The Warriors have always been impressed with the cut of Ben Henry's jib.

"A fine young man", is how coach Brian McClennan describes the 20-year-old NRL rookie. That glowing character assessment has only been enhanced by the way Henry has picked himself up and dusted himself off following a tough introduction to the NRL.

He was brutally exposed by Steve Matai in the Warriors' opening game, with the rampaging Kiwis centre treating him like a turnstile to score direct from a scrum in the 22nd minute. It was the Sea Eagles' third try in a blistering start in front of a bumper Eden Park crowd.


A backrower since the age of 12, Henry's unannounced appearance as a starting centre would have surprised many in the 37,000-plus crowd, and Matai treating him like road kill went down like a lead balloon. Throw in the (then) mysterious absence of 2011 finals hero Krisnan Inu, and Henry found himself smack bang in the middle of a public selection controversy.

Many would have wilted under that sort of pressure. Not Henry.

"He never let it get him down, so he has got resilience," McClennan said. "He just turned up and worked hard the next week - no fuss, no frills - and went a bit better. Then he did the same the week after. He has been doing that each week. He hasn't let up one bit."

McClennan's assessment of Henry appears spot on.

His weekly improvements continued to the point where he was one of the few Warriors to emerge with any credit from the flogging by the Raiders in Canberra, while the next week against the Rabbitohs he played a key role in taming Greg Inglis to earn the players' player-of-the-day award.

In fact, with Jerome Ropati battling injuries, Konrad Hurrell struggling to play 80 minutes, and Inu just plain struggling, Henry has emerged as the team's most solid centre.

He might not yet look like a natural in the highly challenging position, but he is looking more and more comfortable.

That air of assurance is a far cry from when he emerged onto Eden Park two months ago wondering what he'd got himself into.


"The noise and the nerves running through me didn't help," Henry said. "I'm just glad I got that first game out of the way.

"There was a lot of criticism and stuff but I just had to put that behind me and start again. So far it has been pretty good."

He dealt with that criticism largely by avoiding it.

"I try to stay away from the papers, just come to the gym and do what I do best, that is train and work on my game.
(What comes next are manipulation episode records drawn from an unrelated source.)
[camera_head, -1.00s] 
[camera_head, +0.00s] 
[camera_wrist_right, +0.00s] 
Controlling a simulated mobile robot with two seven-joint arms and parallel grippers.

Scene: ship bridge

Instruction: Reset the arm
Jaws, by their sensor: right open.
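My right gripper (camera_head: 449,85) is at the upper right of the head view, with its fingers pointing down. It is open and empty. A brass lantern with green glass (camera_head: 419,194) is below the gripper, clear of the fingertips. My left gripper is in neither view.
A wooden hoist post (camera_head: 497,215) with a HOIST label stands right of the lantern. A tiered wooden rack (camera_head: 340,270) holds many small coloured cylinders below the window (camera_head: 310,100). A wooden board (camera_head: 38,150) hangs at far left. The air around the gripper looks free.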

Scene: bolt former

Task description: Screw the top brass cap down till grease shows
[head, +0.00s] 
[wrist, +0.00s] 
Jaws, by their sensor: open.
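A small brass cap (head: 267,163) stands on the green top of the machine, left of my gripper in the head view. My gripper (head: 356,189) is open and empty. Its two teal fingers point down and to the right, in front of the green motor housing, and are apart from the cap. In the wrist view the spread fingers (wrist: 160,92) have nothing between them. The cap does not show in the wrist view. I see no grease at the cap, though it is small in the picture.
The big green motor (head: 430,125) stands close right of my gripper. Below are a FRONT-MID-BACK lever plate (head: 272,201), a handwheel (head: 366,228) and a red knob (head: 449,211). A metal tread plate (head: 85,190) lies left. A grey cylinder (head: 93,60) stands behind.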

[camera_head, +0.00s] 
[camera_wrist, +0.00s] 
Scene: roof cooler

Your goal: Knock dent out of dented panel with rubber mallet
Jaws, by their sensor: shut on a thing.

"To be a professional athlete on the NRL stage you've just got to let go of those mistakes and carry on.

"That's what I've taken on board - every week take it step by step, set goals so I can get better."

While Henry's improving form has made McClennan's initial selection look a little less baffling, the coach also puts his hand up for the blame over Henry's miss on Matai. The team defended the scrum with a 4-2 split instead of 5-1, leaving Manly with a numerical advantage and 48m of field to work with. McClennan insisted the issue was a tactical error from the coach as much as any defensive frailty on Henry's part.

Statistics suggest Henry is in fact the Warriors' best defensive centre. He has completed 155 tackles while missing just 13. Ropati, by comparison, has completed 69 and missed 16. Hurrell hasn't had anywhere near the same game time but has missed 25 per cent of the 24 tackles he has attempted.

Henry is clearly coping, but he admits nerves are still a factor in his game.

"It is tough. Just knowing that I haven't been in that position that often gets me nervous, but the boys are encouraging me and letting me know that if you make a decision you've just got to live with it."

If he can thrive at centre, there is a significant personal upside.

"The club has been struggling in the centre position so it is an opportunity for me to get some game time, and I want to take it with both hands. It is just trying to get used to it, trying to get better.

"There are a lot of good centres in the NRL so I have to have my wits about me and just do everything I can for the team."

It is that work ethic, capacity for improvement, and strong character that the Warriors love about Henry.

"He is a fine young man," McClennan said. "He has got respect for the people around him and his teammates. He is really well liked.

"If we can keep bringing kids through our development system like him the Warriors are going to be a strong team."